What Search Systems Can And Can’t Read
Search crawlers don’t judge politeness. They map intent, entities, and relationships. Where wording matters is the trail of signals: readable headings, accurate anchors, and text that matches the way searchers phrase a task. Inclusive phrasing often leans on simple verbs and concrete nouns. That helps matching, boosts snippet quality, and keeps intent unambiguous.
Structure backs it up. One H1, clear H2/H3 levels, and alt text that states function. Avoid empty links, vague “click here,” and images with text baked in. When markup and wording align, assistive tech can parse the page, and indexing becomes more reliable.
Practical Workflow: How To Bake This Into Content
Set Clear Standards
Adopt a short style page with sample edits your writers meet each week. Pull from people-first and accessibility tips. Keep the document short enough that the team reads it end-to-end.
Build A Lightweight Review Step
Add one pass in your editorial flow where a reviewer checks headings, pronouns, alt text, and any idioms. Give that person power to request rewrites when phrasing could exclude readers or confuse tools.
Write For Screen Readers
Good wording pairs with solid structure. Use one H1, a clear H2/H3 ladder, and descriptive links. Add alt text that describes function, not just looks. Caption complex images. Keep button labels literal and consistent across the funnel.
Mind Forms And CTAs
Labels should match the words people say. Avoid gendered honorifics unless required by law. Offer a free-text field for names. Explain why you need data and keep choices simple. Confirmation pages should restate the action in plain terms.

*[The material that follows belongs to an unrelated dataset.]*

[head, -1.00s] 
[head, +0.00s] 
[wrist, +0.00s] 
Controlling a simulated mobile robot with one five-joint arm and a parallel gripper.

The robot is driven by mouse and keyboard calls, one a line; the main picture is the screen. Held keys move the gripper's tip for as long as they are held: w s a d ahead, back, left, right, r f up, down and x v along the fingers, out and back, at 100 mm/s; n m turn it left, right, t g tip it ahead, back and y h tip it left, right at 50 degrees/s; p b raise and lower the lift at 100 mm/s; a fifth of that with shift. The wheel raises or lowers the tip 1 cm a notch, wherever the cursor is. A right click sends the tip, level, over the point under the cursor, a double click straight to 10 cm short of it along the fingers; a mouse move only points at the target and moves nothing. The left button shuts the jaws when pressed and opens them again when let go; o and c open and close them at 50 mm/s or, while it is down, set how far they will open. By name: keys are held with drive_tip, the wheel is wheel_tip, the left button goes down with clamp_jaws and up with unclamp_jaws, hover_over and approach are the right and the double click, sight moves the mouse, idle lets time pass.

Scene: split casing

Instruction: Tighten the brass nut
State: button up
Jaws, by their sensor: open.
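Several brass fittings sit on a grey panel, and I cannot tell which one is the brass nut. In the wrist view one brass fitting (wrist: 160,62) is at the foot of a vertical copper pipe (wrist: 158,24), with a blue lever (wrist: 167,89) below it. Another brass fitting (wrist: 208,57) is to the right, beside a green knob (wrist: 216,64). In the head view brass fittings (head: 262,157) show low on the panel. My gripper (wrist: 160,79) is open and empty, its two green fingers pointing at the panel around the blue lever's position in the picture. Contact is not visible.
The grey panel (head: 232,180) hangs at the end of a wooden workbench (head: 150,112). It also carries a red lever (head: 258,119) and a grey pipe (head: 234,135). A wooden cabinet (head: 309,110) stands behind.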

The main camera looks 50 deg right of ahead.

SEO Use Cases Where Inclusive Wording Shines
Snippets And Titles
Short, neutral nouns reduce truncation and misread intent less often. Write meta descriptions that clue all readers, not a narrow group. Avoid idioms that confuse machine translation and voice input.
How-To Guides
Step lists with active verbs help any reader who skims. Avoid terms that require insider knowledge. If a niche term is needed, define it on first mention and keep the definition tight.
Product Pages
Specs should be literal. Size charts should use units, not vague labels. Avoid body-based claims that shame. Use photos with alt text that describes use and context. Keep feature names consistent across tabs, images, and bullets.
Common Myths, Debunked
“This Is Just About Avoiding Offense.”
It’s about clarity and reach. Clear wording removes speed bumps for many groups at once, including readers on small screens, people skimming, and non-native speakers. That clarity lines up with user-first guidance from search providers.
“It Doesn’t Affect Ranking At All.”
No single wording change flips a ranking. The gains come from better satisfaction signals and easier parsing. Pages that earn trust and answer needs tend to collect links and repeat visits, which helps across competitive queries.

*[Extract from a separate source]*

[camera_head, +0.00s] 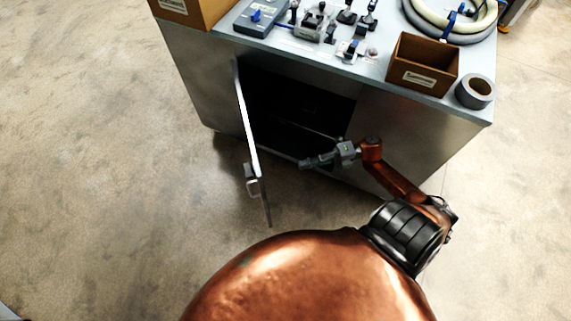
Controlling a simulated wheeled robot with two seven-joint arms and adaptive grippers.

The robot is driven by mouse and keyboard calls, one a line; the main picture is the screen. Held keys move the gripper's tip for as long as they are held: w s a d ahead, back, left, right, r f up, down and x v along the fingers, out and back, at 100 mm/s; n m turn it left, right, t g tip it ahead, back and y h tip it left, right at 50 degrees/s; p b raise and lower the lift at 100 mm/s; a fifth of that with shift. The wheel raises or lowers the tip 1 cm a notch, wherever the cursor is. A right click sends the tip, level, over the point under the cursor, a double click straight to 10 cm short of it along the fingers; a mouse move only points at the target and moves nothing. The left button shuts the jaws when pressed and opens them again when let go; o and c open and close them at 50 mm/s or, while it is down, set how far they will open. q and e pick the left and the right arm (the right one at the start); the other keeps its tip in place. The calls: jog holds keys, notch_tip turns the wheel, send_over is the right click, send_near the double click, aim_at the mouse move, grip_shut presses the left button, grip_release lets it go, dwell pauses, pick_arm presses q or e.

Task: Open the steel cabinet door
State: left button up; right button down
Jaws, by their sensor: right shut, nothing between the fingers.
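The steel cabinet (405,140) stands ahead of me with a light worktop. Its door (248,125) is swung wide open toward me, hinged at the left of the opening, and shows nearly edge-on. A handle (252,180) sits near the door's free end. The dark inside of the cabinet (295,105) is exposed. My right gripper (305,164) is shut and empty, in front of the opening and pointing left. It is apart from the door, to the right of the handle. My left gripper is not in view.
On the worktop (330,60) are an open brown box (422,68), a tape roll (475,91), a coiled hose (450,18), a blue-grey case (262,17) and several small tools. Another brown box (190,10) is at the left corner. The concrete floor (100,160) left of the door is clear.

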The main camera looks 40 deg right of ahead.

“It’s Only For Regulated Sites.”
Any site with forms, help docs, or product detail pages benefits. Retail, SaaS, media, and education all see fewer help tickets and smoother conversions when the copy is clear and respectful.
Quick Tests To Run This Month
Pick two high-traffic pages and run simple trials:
- Rewrite the intro to name who the page helps and what outcome they get.
- Swap gendered or ambiguous terms for neutral nouns.
- Trim long sentences to one idea each.
- Replace vague link text with exact targets.
- Add alt text to key images and check contrast on screenshots.
Measure dwell time, scroll depth, and assisted conversions. Track any change in organic clicks after you tighten title and description text to match plain wording.
Pitfalls To Avoid
- Turning the style guide into a long list of banned words with no context.
- Confusing simplicity with oversimplification that drops needed detail.
- Using euphemisms where plain language would be clearer.
- Changing terms in one spot but leaving mismatches across the page.
- Adding quirky idioms that break translation and voice queries.
Team Checklist And Owners
Assign each check to a role so the habit sticks across sprints and launches.
| Check | Owner | How To Verify |
|---|---|---|
| Headings form a logical ladder; one H1 only. | Editor | Outline view and mobile preview. |
| Pronouns and labels are neutral and precise. | Copy lead | Style pass before publish. |
| Links describe the target, not “click here.” | Writer | Link text audit. |
| Alt text states function and key info. | Designer | Screen reader check. |
| Forms use plain labels and flexible name fields. | UX lead | Test with three user types. |
| Meta title and description use plain nouns. | SEO | Pixel tool and CTR trend. |
Data You Can Track To Prove The Win
Set a baseline before you edit, then watch three buckets of signals. First, user behavior: dwell time, scroll depth, and engaged sessions. Next, discovery: organic clicks on queries that map to your topic, plus growth in branded search from readers who return. Last, outcomes: signups, demo requests, or sales from those pages. Tie changes to the edit window, not just the publish date, and compare against stable control pages.
If you have access to user feedback widgets, scan open-text comments. Readers often call out confusing terms, unclear labels, or forms that feel awkward. Those notes point straight to wording fixes with upside for search and conversions.
Method And Limits
This approach won’t mask weak research or thin coverage. Language choices amplify quality; they don’t replace it. Treat wording as one lever among many: topic match, depth, links earned on merit, and fast pages still matter. When you make phrasing clearer and more welcoming, you often get a lift in user signals that can break ties where many pages look similar to a ranking system.
Action Plan: Four Steps For The Next Quarter
- Publish a one-page style note with five edits your team will revisit often.
- Add a 10-minute copy check to your content workflow focused on headings, pronouns, alt text, and link labels.
- Expand your pattern library with neutral term pairs for tech and policy topics.
- Run A/B tests on titles and descriptions that swap idioms for plain phrases, then keep what moves CTR and conversions.
Bottom Line For Site Owners
Pages that read cleanly for the widest set of readers tend to perform better. Clear wording, accurate labels, and text that avoids needless harm raise comprehension and trust. That usually means better engagement and more links earned over time. The upshot: inclusive language can be a quiet edge in crowded result pages, provided the content itself solves the task at hand.